§ **Goal**: Copy out the line that contains "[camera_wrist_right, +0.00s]", the line that contains "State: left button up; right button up", and every line between them, exactly, and nothing else.

════════════════

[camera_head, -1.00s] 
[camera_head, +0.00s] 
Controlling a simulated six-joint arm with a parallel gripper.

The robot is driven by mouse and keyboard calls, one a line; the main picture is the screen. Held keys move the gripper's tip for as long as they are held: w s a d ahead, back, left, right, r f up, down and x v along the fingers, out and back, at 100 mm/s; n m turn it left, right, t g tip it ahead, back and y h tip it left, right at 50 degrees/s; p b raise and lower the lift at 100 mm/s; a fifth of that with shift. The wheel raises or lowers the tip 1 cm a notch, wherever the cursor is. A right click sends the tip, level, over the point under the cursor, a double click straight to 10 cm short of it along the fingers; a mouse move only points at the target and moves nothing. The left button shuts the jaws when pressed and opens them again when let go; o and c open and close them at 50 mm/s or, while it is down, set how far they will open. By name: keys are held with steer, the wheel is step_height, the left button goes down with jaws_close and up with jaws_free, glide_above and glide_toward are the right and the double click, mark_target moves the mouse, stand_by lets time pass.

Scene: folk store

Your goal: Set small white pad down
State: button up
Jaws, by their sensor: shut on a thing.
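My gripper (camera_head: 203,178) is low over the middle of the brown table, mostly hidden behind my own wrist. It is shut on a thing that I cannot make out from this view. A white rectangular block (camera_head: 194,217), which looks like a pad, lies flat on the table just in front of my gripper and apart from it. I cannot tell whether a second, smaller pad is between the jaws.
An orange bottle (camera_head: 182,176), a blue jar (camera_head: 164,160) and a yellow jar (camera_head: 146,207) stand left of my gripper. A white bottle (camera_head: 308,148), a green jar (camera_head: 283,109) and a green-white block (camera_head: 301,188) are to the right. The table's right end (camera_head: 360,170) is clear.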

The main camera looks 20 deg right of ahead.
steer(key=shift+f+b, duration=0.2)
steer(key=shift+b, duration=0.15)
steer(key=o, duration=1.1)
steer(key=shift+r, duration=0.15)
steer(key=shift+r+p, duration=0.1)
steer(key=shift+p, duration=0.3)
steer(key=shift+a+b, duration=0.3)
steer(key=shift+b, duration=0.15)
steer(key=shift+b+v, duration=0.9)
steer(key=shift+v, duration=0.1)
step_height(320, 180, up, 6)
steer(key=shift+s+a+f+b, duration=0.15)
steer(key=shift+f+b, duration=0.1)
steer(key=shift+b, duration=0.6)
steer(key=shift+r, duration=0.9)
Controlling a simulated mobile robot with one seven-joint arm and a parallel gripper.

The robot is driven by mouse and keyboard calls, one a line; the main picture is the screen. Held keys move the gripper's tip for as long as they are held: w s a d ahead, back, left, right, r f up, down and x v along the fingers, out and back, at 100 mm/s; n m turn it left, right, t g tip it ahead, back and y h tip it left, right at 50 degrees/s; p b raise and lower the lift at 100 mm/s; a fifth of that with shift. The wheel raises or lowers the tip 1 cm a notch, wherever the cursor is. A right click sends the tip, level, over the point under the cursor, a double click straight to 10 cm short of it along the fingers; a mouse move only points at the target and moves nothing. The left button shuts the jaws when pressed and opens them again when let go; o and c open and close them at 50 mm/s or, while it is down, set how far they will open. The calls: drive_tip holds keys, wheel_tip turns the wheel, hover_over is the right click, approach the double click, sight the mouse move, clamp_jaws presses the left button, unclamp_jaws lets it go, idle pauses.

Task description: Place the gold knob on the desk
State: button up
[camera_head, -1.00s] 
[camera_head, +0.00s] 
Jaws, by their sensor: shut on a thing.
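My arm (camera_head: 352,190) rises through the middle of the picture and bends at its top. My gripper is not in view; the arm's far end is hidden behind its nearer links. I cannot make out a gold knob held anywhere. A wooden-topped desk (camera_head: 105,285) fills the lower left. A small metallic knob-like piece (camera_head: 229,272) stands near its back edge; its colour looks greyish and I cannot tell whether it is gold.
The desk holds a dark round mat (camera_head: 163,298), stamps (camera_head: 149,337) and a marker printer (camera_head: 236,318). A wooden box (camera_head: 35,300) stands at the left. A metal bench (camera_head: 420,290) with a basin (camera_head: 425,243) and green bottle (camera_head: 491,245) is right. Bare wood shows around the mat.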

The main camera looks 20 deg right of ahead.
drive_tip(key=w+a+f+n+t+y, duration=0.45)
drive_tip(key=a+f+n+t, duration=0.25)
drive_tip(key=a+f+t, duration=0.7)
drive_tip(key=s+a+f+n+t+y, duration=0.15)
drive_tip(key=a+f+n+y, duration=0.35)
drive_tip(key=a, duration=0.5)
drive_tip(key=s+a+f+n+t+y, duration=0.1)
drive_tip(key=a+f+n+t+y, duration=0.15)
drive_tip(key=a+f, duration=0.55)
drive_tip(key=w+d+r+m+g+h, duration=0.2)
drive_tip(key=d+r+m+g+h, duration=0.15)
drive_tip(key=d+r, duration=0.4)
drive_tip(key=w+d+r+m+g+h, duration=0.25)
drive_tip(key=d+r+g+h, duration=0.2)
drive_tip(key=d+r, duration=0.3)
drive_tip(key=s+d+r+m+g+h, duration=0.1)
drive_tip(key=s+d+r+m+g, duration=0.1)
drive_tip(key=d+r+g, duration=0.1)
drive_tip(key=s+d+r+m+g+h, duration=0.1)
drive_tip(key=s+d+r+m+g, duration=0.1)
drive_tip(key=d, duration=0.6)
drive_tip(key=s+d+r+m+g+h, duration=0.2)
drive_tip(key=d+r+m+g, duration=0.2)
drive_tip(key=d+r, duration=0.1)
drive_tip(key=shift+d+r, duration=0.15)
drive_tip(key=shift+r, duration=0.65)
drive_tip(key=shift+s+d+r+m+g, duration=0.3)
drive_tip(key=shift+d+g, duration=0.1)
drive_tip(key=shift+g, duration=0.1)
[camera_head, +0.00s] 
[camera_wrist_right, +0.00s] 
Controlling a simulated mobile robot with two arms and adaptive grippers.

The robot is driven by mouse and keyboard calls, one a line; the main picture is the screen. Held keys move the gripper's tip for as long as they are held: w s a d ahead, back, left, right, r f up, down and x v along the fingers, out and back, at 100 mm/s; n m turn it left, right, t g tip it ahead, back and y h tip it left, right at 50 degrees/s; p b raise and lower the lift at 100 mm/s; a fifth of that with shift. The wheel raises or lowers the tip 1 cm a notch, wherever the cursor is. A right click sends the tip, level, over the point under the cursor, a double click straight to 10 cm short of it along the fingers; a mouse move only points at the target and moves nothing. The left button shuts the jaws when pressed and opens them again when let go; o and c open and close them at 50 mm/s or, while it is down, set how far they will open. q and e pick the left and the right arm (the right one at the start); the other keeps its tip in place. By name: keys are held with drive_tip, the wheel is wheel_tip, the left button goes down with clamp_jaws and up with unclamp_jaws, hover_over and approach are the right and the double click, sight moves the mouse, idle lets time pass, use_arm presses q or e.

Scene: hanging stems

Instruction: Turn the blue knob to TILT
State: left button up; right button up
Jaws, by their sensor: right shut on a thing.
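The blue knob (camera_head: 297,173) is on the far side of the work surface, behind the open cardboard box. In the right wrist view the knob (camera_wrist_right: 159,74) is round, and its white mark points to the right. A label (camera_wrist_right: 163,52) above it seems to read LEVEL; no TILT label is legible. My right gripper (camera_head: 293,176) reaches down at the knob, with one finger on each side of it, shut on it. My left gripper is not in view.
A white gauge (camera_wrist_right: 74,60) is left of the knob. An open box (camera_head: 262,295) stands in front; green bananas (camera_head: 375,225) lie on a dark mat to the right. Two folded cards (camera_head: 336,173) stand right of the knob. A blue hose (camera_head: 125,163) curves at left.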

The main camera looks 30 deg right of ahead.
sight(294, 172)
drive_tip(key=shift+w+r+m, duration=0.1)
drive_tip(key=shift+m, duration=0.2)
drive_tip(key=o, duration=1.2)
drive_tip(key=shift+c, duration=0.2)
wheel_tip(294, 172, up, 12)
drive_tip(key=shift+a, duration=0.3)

════════════════

§ **Answer below**:
[camera_wrist_right, +0.00s] 
Controlling a simulated mobile robot with two arms and adaptive grippers.

The robot is driven by mouse and keyboard calls, one a line; the main picture is the screen. Held keys move the gripper's tip for as long as they are held: w s a d ahead, back, left, right, r f up, down and x v along the fingers, out and back, at 100 mm/s; n m turn it left, right, t g tip it ahead, back and y h tip it left, right at 50 degrees/s; p b raise and lower the lift at 100 mm/s; a fifth of that with shift. The wheel raises or lowers the tip 1 cm a notch, wherever the cursor is. A right click sends the tip, level, over the point under the cursor, a double click straight to 10 cm short of it along the fingers; a mouse move only points at the target and moves nothing. The left button shuts the jaws when pressed and opens them again when let go; o and c open and close them at 50 mm/s or, while it is down, set how far they will open. q and e pick the left and the right arm (the right one at the start); the other keeps its tip in place. By name: keys are held with drive_tip, the wheel is wheel_tip, the left button goes down with clamp_jaws and up with unclamp_jaws, hover_over and approach are the right and the double click, sight moves the mouse, idle lets time pass, use_arm presses q or e.

Scene: hanging stems

Instruction: Turn the blue knob to TILT
State: left button up; right button up

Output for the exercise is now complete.